Dataset entries =>
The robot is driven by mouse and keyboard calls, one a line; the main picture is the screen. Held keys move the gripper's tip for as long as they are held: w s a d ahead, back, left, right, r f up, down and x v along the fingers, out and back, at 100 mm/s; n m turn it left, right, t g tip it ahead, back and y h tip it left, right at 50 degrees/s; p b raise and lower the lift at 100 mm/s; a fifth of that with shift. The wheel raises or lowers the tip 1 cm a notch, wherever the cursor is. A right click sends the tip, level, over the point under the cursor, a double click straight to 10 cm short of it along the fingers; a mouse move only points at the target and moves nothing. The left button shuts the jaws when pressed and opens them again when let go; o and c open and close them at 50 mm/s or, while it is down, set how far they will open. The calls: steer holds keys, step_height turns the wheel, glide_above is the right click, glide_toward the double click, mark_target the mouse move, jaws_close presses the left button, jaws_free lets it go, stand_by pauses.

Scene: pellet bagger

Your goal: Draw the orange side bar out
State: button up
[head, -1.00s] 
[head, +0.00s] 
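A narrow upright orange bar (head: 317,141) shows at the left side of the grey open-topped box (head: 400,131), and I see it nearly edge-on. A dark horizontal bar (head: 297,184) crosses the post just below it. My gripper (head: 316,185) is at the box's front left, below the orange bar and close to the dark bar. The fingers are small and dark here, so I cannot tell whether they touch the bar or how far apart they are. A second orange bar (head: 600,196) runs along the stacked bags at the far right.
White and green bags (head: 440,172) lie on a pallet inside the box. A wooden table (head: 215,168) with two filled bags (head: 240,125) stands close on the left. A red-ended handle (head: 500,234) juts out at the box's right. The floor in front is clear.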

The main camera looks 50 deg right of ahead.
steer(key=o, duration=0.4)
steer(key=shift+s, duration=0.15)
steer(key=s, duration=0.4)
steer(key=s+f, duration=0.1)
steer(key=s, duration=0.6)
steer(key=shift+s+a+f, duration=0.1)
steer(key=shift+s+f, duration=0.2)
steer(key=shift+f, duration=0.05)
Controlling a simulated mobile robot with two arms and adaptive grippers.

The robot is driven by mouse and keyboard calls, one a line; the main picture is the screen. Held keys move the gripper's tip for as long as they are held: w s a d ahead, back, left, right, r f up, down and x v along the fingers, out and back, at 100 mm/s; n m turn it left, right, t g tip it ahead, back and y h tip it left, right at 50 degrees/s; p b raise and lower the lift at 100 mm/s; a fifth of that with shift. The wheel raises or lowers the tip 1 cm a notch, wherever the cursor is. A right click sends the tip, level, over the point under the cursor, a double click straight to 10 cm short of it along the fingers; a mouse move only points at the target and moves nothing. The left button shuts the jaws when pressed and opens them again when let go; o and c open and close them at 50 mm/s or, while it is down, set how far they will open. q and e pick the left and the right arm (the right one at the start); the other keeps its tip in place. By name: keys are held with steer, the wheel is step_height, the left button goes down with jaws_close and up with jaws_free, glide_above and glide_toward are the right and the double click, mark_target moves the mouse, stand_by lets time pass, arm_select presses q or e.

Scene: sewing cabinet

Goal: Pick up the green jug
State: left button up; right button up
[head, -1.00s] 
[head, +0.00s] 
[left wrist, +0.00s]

Task to complete => Repeat the material above in full, quoting it exactly.

Problem solution =>
The robot is driven by mouse and keyboard calls, one a line; the main picture is the screen. Held keys move the gripper's tip for as long as they are held: w s a d ahead, back, left, right, r f up, down and x v along the fingers, out and back, at 100 mm/s; n m turn it left, right, t g tip it ahead, back and y h tip it left, right at 50 degrees/s; p b raise and lower the lift at 100 mm/s; a fifth of that with shift. The wheel raises or lowers the tip 1 cm a notch, wherever the cursor is. A right click sends the tip, level, over the point under the cursor, a double click straight to 10 cm short of it along the fingers; a mouse move only points at the target and moves nothing. The left button shuts the jaws when pressed and opens them again when let go; o and c open and close them at 50 mm/s or, while it is down, set how far they will open. The calls: steer holds keys, step_height turns the wheel, glide_above is the right click, glide_toward the double click, mark_target the mouse move, jaws_close presses the left button, jaws_free lets it go, stand_by pauses.

Scene: pellet bagger

Your goal: Draw the orange side bar out
State: button up
[head, -1.00s] 
[head, +0.00s] 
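A narrow upright orange bar (head: 317,141) shows at the left side of the grey open-topped box (head: 400,131), and I see it nearly edge-on. A dark horizontal bar (head: 297,184) crosses the post just below it. My gripper (head: 316,185) is at the box's front left, below the orange bar and close to the dark bar. The fingers are small and dark here, so I cannot tell whether they touch the bar or how far apart they are. A second orange bar (head: 600,196) runs along the stacked bags at the far right.
White and green bags (head: 440,172) lie on a pallet inside the box. A wooden table (head: 215,168) with two filled bags (head: 240,125) stands close on the left. A red-ended handle (head: 500,234) juts out at the box's right. The floor in front is clear.

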The main camera looks 50 deg right of ahead.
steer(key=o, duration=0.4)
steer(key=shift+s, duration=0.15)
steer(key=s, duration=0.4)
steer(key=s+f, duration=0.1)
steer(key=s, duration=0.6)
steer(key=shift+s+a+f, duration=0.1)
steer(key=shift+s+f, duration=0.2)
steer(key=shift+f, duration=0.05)
Controlling a simulated mobile robot with two arms and adaptive grippers.

The robot is driven by mouse and keyboard calls, one a line; the main picture is the screen. Held keys move the gripper's tip for as long as they are held: w s a d ahead, back, left, right, r f up, down and x v along the fingers, out and back, at 100 mm/s; n m turn it left, right, t g tip it ahead, back and y h tip it left, right at 50 degrees/s; p b raise and lower the lift at 100 mm/s; a fifth of that with shift. The wheel raises or lowers the tip 1 cm a notch, wherever the cursor is. A right click sends the tip, level, over the point under the cursor, a double click straight to 10 cm short of it along the fingers; a mouse move only points at the target and moves nothing. The left button shuts the jaws when pressed and opens them again when let go; o and c open and close them at 50 mm/s or, while it is down, set how far they will open. q and e pick the left and the right arm (the right one at the start); the other keeps its tip in place. By name: keys are held with steer, the wheel is step_height, the left button goes down with jaws_close and up with jaws_free, glide_above and glide_toward are the right and the double click, mark_target moves the mouse, stand_by lets time pass, arm_select presses q or e.

Scene: sewing cabinet

Goal: Pick up the green jug
State: left button up; right button up
[head, -1.00s] 
[head, +0.00s] 
[left wrist, +0.00s]

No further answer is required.